§ **Brief**:
Return each line of the data below verbatim; pictures are to be left out.

§ **Dataset entries**:
☆ ☆ ☆

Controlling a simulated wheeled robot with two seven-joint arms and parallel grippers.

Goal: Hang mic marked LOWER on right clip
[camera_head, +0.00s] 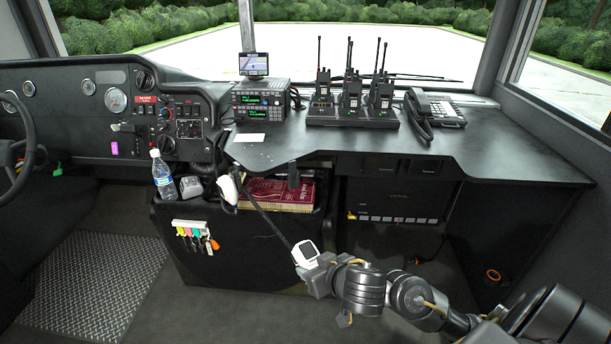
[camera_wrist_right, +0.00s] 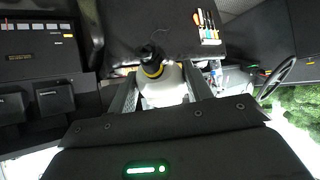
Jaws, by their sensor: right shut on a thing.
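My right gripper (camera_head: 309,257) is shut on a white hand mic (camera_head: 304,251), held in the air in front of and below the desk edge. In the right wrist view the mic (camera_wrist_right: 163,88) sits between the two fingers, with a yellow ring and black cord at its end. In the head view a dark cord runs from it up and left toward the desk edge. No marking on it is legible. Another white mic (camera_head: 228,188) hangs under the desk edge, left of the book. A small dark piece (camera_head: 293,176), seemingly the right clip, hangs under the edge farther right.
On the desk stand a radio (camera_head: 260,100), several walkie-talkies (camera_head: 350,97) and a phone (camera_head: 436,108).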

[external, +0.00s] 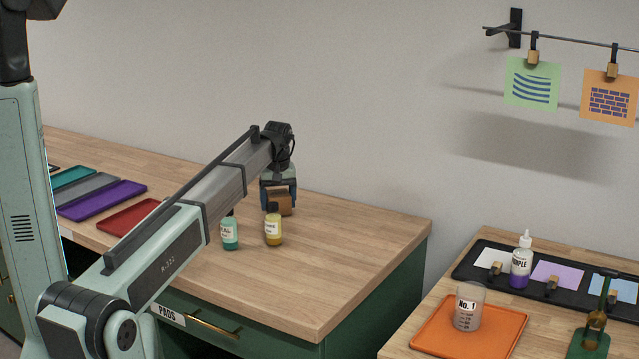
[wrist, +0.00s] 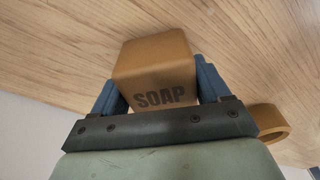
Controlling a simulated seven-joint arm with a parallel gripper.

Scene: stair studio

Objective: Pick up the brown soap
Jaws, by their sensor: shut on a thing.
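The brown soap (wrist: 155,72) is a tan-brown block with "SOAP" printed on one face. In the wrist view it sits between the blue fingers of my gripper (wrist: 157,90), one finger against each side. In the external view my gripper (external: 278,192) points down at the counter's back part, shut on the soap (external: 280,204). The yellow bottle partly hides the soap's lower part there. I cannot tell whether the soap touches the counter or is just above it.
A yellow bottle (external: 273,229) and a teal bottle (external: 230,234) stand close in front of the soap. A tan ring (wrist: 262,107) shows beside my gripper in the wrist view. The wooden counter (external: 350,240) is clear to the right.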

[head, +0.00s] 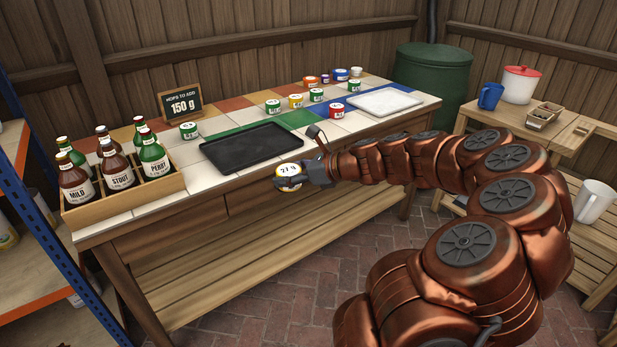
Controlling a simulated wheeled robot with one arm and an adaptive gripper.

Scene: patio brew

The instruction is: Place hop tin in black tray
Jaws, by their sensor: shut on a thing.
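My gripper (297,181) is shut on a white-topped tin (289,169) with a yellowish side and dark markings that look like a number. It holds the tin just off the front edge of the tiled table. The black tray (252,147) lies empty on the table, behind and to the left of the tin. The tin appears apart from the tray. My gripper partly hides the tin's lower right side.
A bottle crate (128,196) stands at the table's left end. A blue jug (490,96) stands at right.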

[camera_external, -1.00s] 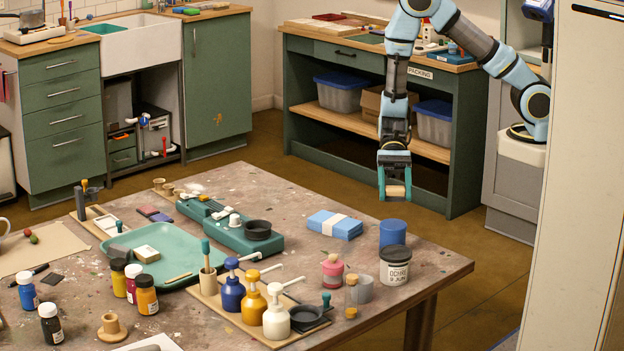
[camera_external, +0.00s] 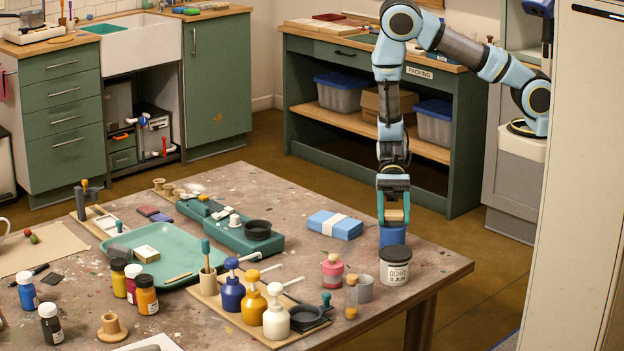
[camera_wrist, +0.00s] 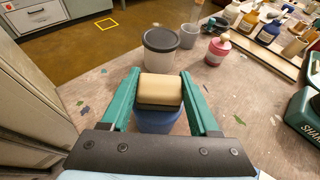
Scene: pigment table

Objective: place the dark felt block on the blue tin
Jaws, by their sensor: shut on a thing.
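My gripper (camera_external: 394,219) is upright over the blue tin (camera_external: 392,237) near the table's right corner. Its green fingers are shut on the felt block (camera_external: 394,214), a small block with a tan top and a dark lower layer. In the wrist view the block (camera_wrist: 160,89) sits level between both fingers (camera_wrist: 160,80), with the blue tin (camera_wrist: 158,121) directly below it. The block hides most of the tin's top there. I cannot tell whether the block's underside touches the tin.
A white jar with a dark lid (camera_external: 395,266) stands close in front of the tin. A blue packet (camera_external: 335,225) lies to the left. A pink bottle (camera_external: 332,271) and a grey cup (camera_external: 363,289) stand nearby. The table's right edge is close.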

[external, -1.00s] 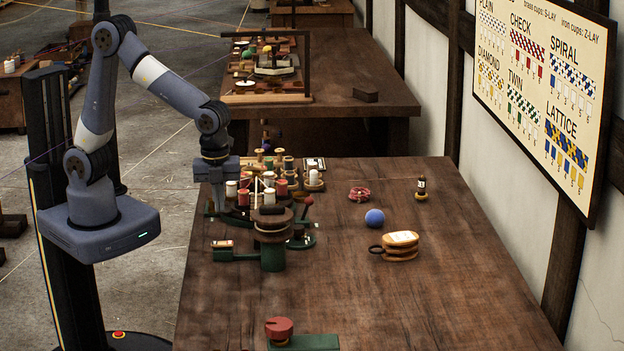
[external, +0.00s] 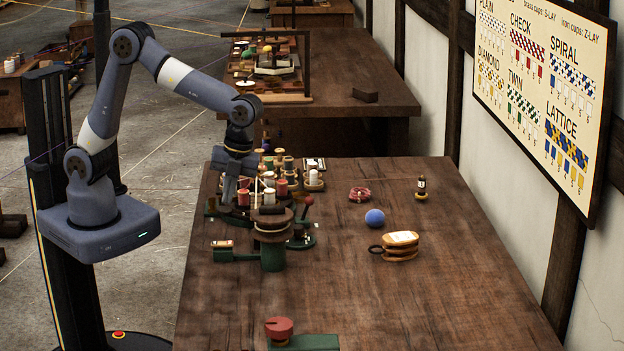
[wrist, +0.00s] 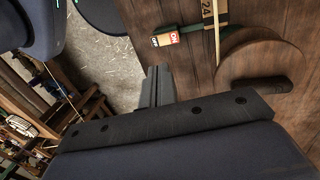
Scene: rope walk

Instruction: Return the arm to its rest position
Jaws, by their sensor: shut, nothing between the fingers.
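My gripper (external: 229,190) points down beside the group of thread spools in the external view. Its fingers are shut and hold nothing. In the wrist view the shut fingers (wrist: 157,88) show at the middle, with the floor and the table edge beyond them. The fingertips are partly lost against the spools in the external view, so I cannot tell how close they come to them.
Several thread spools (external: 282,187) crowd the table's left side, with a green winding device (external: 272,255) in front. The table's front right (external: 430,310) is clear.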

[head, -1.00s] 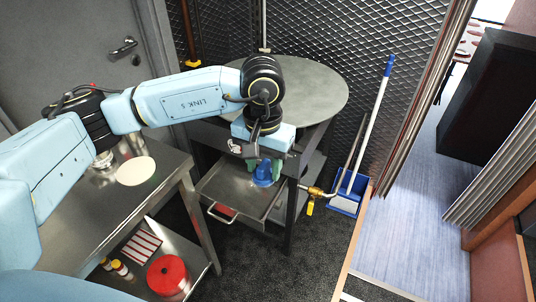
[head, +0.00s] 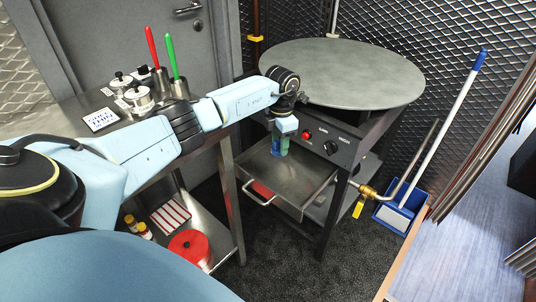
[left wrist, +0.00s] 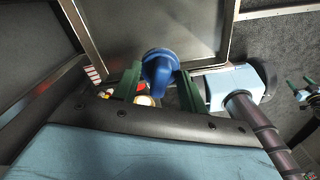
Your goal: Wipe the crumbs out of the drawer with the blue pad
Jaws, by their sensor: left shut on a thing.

☆ ☆ ☆

§ **Result**:
Controlling a simulated wheeled robot with two seven-joint arms and parallel grippers.

Goal: Hang mic marked LOWER on right clip
[camera_head, +0.00s] 
[camera_wrist_right, +0.00s] 
Jaws, by their sensor: right shut on a thing.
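My right gripper (camera_head: 309,257) is shut on a white hand mic (camera_head: 304,251), held in the air in front of and below the desk edge. In the right wrist view the mic (camera_wrist_right: 163,88) sits between the two fingers, with a yellow ring and black cord at its end. In the head view a dark cord runs from it up and left toward the desk edge. No marking on it is legible. Another white mic (camera_head: 228,188) hangs under the desk edge, left of the book. A small dark piece (camera_head: 293,176), seemingly the right clip, hangs under the edge farther right.
On the desk stand a radio (camera_head: 260,100), several walkie-talkies (camera_head: 350,97) and a phone (camera_head: 436,108).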

[external, +0.00s] 
[wrist, +0.00s] 
Controlling a simulated seven-joint arm with a parallel gripper.

Scene: stair studio

Objective: Pick up the brown soap
Jaws, by their sensor: shut on a thing.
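The brown soap (wrist: 155,72) is a tan-brown block with "SOAP" printed on one face. In the wrist view it sits between the blue fingers of my gripper (wrist: 157,90), one finger against each side. In the external view my gripper (external: 278,192) points down at the counter's back part, shut on the soap (external: 280,204). The yellow bottle partly hides the soap's lower part there. I cannot tell whether the soap touches the counter or is just above it.
A yellow bottle (external: 273,229) and a teal bottle (external: 230,234) stand close in front of the soap. A tan ring (wrist: 262,107) shows beside my gripper in the wrist view. The wooden counter (external: 350,240) is clear to the right.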

[head, +0.00s] 
Controlling a simulated wheeled robot with one arm and an adaptive gripper.

Scene: patio brew

The instruction is: Place hop tin in black tray
Jaws, by their sensor: shut on a thing.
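My gripper (297,181) is shut on a white-topped tin (289,169) with a yellowish side and dark markings that look like a number. It holds the tin just off the front edge of the tiled table. The black tray (252,147) lies empty on the table, behind and to the left of the tin. The tin appears apart from the tray. My gripper partly hides the tin's lower right side.
A bottle crate (128,196) stands at the table's left end. A blue jug (490,96) stands at right.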

[camera_external, -1.00s] 
[camera_external, +0.00s] 
[camera_wrist, +0.00s] 
Scene: pigment table

Objective: place the dark felt block on the blue tin
Jaws, by their sensor: shut on a thing.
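My gripper (camera_external: 394,219) is upright over the blue tin (camera_external: 392,237) near the table's right corner. Its green fingers are shut on the felt block (camera_external: 394,214), a small block with a tan top and a dark lower layer. In the wrist view the block (camera_wrist: 160,89) sits level between both fingers (camera_wrist: 160,80), with the blue tin (camera_wrist: 158,121) directly below it. The block hides most of the tin's top there. I cannot tell whether the block's underside touches the tin.
A white jar with a dark lid (camera_external: 395,266) stands close in front of the tin. A blue packet (camera_external: 335,225) lies to the left. A pink bottle (camera_external: 332,271) and a grey cup (camera_external: 363,289) stand nearby. The table's right edge is close.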

[external, -1.00s] 
[external, +0.00s] 
[wrist, +0.00s] 
Scene: rope walk

Instruction: Return the arm to its rest position
Jaws, by their sensor: shut, nothing between the fingers.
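My gripper (external: 229,190) points down beside the group of thread spools in the external view. Its fingers are shut and hold nothing. In the wrist view the shut fingers (wrist: 157,88) show at the middle, with the floor and the table edge beyond them. The fingertips are partly lost against the spools in the external view, so I cannot tell how close they come to them.
Several thread spools (external: 282,187) crowd the table's left side, with a green winding device (external: 272,255) in front. The table's front right (external: 430,310) is clear.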

[head, -1.00s] 
[head, +0.00s] 
[left wrist, +0.00s] 
Your goal: Wipe the crumbs out of the drawer with the blue pad
Jaws, by their sensor: left shut on a thing.

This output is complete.